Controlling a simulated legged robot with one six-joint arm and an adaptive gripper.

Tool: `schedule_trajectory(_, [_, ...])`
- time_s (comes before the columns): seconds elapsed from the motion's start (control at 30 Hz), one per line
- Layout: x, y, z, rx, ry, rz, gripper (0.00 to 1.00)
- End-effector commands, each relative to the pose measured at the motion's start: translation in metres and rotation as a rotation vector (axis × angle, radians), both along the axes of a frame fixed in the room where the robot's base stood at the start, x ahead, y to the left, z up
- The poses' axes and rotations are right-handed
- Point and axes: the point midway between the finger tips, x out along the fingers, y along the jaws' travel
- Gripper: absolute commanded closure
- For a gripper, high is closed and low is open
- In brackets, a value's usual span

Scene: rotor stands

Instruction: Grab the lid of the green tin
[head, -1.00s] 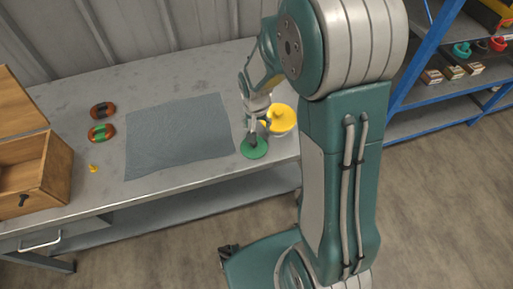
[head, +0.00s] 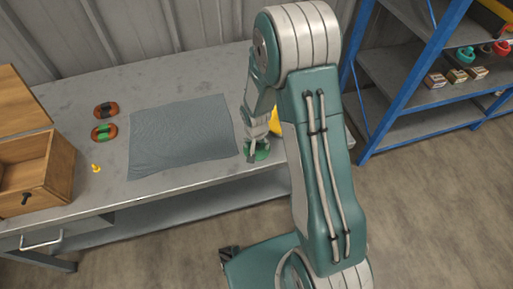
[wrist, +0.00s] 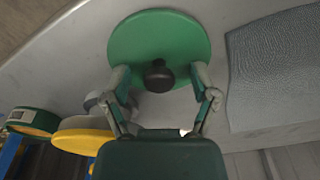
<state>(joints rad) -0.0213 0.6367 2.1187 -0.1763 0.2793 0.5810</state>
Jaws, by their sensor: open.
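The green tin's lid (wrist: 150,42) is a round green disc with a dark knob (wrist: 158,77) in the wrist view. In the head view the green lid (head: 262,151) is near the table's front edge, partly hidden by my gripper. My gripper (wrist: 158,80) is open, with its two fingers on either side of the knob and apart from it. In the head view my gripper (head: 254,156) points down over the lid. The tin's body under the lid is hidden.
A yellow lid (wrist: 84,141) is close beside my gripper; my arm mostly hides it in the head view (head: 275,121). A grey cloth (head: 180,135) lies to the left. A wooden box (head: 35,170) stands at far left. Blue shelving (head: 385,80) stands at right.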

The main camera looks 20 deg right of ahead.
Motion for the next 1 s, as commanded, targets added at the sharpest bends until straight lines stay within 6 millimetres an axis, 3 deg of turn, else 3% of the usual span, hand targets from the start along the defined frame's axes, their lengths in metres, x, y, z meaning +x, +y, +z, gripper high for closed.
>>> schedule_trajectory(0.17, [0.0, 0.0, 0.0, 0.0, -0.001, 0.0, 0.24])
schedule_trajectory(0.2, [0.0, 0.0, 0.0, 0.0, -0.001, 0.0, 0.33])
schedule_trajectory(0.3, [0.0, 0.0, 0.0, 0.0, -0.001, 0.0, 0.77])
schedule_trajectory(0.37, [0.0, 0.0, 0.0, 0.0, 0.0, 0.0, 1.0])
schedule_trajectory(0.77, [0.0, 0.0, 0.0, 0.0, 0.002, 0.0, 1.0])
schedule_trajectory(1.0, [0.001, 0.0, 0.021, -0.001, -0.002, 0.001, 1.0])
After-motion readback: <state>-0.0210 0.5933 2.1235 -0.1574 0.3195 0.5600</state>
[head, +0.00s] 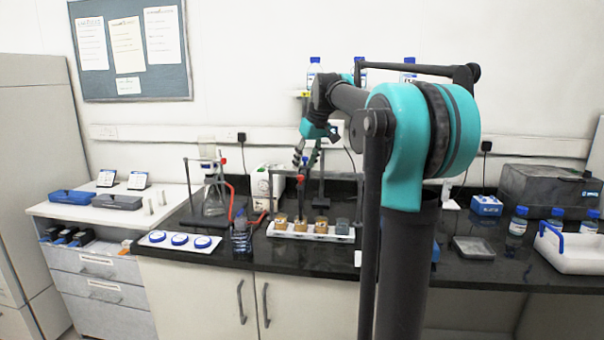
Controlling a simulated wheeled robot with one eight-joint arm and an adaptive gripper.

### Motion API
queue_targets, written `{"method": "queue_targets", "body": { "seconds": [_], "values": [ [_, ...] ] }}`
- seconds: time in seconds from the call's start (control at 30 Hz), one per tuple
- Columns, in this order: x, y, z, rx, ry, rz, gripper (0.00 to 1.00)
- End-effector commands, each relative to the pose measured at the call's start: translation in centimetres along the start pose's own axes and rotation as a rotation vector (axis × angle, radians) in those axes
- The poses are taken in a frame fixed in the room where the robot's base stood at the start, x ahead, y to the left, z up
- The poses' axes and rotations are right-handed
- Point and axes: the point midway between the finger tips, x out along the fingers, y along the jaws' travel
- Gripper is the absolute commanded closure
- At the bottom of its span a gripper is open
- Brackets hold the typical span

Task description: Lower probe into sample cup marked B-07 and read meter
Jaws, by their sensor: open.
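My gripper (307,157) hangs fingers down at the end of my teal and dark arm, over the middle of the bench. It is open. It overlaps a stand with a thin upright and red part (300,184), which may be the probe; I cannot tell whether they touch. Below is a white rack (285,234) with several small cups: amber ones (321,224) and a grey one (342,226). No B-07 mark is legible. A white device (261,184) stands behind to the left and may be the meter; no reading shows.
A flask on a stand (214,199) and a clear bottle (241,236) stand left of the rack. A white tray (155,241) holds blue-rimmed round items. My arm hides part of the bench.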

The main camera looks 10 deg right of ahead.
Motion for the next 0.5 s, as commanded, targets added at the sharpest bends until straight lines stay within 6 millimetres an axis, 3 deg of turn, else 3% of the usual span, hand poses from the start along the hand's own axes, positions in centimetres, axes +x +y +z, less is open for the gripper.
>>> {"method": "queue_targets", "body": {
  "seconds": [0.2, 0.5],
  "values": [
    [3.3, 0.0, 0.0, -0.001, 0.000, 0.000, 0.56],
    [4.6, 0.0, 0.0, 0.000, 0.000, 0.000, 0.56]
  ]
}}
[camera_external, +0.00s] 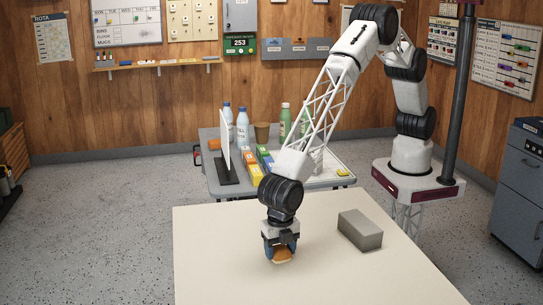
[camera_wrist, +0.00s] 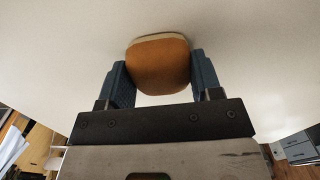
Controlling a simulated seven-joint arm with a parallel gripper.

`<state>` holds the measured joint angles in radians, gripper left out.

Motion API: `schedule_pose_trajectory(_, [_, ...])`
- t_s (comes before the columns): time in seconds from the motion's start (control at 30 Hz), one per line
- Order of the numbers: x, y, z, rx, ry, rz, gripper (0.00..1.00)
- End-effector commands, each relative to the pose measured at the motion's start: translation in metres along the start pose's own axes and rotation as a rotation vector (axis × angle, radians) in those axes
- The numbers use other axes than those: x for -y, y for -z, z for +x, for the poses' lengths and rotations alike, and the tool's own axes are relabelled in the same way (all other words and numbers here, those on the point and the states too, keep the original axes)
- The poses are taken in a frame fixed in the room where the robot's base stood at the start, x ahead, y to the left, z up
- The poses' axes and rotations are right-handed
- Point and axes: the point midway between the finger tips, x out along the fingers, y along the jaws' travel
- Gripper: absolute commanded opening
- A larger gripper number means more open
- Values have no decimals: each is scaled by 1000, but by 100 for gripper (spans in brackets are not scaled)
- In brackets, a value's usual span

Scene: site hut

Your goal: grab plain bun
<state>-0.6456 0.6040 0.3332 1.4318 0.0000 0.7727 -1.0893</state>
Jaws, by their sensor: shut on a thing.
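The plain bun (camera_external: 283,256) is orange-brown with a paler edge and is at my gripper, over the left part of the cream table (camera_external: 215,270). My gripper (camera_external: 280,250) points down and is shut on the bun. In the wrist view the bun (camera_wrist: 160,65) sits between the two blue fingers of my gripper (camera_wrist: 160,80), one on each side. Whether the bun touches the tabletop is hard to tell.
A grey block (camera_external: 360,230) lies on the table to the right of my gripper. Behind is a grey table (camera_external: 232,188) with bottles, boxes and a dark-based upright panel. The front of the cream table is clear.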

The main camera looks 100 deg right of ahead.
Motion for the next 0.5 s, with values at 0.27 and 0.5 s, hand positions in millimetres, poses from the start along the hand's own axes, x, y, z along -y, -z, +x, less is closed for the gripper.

» **Aim of the exercise**
Emit verbatim the lines running from the one with "Scene: site hut" through the last line of the data, both endpoints inclusive.

» **Full output**
Scene: site hut

Your goal: grab plain bun
<state>-0.6456 0.6040 0.3332 1.4318 0.0000 0.7727 -1.0893</state>
Jaws, by their sensor: shut on a thing.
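The plain bun (camera_external: 283,256) is orange-brown with a paler edge and is at my gripper, over the left part of the cream table (camera_external: 215,270). My gripper (camera_external: 280,250) points down and is shut on the bun. In the wrist view the bun (camera_wrist: 160,65) sits between the two blue fingers of my gripper (camera_wrist: 160,80), one on each side. Whether the bun touches the tabletop is hard to tell.
A grey block (camera_external: 360,230) lies on the table to the right of my gripper. Behind is a grey table (camera_external: 232,188) with bottles, boxes and a dark-based upright panel. The front of the cream table is clear.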

The main camera looks 100 deg right of ahead.
Motion for the next 0.5 s, with values at 0.27 and 0.5 s, hand positions in millimetres, poses from the start along the hand's own axes, x, y, z along -y, -z, +x, less is closed for the gripper.

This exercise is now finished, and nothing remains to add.